Precisamos de criar novas ferramentas para responder rapidamente e parar a guerra – a invasão russa em larga escala da Ucrânia, que começou a 24 de fevereiro, e seria justo se tivesse terminado num dia, em 24 horas, que o mal fosse punido imediatamente. Hoje, o mundo não tem essas ferramentas. As guerras do passado levaram os nossos predecessores a criar instituições que deveriam proteger-nos da guerra. Mas elas, infelizmente, não funcionam. Nós vemo-lo. Vocês veem-no. Por isso, precisamos de novas, novas instituições, novas alianças, e nós propomo-las.
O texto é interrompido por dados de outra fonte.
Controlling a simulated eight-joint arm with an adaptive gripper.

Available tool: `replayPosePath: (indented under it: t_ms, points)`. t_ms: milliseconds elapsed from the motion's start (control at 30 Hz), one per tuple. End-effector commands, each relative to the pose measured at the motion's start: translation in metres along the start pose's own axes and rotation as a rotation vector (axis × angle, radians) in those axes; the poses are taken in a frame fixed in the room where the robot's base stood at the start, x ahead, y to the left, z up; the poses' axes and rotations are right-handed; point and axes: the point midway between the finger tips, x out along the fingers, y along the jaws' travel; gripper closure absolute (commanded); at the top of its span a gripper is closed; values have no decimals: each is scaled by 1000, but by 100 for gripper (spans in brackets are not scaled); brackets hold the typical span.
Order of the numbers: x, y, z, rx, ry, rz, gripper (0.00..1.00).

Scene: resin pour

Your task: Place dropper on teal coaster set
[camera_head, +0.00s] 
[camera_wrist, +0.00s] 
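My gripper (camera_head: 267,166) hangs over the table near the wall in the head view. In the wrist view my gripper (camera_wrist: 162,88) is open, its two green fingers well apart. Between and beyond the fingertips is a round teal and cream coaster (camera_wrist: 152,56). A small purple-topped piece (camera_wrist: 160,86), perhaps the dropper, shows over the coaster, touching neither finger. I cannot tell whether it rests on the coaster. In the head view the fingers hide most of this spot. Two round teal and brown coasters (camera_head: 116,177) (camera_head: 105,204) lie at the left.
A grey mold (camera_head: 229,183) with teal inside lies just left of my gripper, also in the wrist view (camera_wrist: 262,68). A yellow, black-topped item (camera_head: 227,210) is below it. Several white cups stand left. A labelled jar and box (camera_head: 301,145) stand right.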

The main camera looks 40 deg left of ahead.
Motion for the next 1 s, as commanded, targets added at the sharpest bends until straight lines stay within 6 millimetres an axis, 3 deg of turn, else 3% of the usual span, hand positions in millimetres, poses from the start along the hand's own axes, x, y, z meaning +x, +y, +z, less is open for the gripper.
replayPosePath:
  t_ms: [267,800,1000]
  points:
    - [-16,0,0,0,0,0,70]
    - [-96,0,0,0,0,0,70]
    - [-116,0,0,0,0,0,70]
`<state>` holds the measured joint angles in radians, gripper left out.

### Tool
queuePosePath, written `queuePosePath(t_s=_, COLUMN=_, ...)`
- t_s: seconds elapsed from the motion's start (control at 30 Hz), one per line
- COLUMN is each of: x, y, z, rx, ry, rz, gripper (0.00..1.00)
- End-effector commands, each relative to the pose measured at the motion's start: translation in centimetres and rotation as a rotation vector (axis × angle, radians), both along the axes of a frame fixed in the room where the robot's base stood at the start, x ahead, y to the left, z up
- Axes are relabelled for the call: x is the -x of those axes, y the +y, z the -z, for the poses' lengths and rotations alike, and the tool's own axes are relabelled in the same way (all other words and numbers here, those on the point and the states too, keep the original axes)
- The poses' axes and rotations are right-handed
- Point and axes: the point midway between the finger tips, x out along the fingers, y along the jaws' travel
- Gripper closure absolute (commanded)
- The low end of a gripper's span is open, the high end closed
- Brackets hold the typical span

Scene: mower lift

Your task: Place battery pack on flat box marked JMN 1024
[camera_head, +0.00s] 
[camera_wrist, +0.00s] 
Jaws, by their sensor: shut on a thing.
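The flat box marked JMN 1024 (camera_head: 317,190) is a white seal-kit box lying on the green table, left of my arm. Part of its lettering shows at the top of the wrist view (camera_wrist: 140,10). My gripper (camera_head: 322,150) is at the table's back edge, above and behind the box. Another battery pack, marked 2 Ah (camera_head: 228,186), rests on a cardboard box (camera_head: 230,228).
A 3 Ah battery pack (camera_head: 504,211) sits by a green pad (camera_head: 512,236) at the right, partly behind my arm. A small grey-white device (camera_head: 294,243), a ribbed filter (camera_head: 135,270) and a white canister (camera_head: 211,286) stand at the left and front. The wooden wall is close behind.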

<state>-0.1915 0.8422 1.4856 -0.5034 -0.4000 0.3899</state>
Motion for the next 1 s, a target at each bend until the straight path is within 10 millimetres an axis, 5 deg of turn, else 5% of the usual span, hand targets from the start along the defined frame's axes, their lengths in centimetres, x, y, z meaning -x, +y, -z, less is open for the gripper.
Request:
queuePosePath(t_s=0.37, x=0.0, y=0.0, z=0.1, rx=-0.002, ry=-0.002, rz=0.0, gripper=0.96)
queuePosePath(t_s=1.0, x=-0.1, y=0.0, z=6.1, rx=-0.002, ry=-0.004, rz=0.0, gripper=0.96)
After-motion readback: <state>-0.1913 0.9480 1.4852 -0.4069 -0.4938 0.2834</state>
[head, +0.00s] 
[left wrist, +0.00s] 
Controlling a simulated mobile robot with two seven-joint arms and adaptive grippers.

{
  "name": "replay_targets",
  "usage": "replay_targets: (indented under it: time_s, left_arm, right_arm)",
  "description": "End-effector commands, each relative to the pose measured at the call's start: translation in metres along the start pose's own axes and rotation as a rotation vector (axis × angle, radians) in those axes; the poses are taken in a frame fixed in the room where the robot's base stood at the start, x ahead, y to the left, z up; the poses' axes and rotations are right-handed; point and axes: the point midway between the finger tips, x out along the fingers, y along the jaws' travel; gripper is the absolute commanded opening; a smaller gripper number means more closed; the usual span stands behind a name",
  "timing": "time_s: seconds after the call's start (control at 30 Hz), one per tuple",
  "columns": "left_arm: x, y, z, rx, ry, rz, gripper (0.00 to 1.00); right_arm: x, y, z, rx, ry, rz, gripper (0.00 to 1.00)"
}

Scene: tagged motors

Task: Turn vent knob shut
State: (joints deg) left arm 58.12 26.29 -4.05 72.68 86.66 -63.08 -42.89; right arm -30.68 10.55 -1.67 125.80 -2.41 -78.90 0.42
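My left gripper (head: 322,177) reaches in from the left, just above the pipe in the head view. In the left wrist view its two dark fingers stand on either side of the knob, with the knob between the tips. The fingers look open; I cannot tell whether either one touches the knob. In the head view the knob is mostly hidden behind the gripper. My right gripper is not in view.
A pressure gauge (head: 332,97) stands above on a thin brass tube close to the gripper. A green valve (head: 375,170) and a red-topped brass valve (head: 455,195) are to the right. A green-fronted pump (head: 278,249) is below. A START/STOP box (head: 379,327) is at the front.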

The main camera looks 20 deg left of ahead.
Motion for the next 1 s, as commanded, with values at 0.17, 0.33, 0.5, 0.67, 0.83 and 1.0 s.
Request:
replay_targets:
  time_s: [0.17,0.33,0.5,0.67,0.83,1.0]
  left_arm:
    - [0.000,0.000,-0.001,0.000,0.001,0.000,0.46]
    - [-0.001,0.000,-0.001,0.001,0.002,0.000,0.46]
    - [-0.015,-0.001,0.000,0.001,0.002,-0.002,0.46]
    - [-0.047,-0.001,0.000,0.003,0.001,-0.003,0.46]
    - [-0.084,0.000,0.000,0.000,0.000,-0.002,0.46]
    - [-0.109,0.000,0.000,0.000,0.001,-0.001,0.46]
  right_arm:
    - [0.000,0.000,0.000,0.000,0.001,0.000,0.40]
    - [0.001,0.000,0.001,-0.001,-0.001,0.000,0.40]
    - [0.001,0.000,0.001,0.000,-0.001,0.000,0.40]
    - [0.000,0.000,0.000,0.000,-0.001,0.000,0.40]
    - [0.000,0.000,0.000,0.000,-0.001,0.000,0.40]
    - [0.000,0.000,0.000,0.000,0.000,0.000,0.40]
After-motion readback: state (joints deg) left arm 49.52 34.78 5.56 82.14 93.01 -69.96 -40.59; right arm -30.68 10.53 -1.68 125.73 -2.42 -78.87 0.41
Propomos a criação de uma associação, a U-24, United For Peace [Unidos Pela Paz], uma união de países responsáveis ​​que tenham a força e a consciência para parar conflitos imediatamente, fornecer toda a assistência necessária em 24 horas, se necessário até armas, se necessário, sanções, apoio humanitário, apoio político, financiamento — tudo o que é preciso para manter a paz e salvar depressa o mundo, para salvar vidas. Além disso, tal associação, tal união, poderia prestar assistência àqueles que estão a passar por desastres naturais, desastres causados ​​pelo homem, que foram vítimas de crises humanitárias ou de epidemias.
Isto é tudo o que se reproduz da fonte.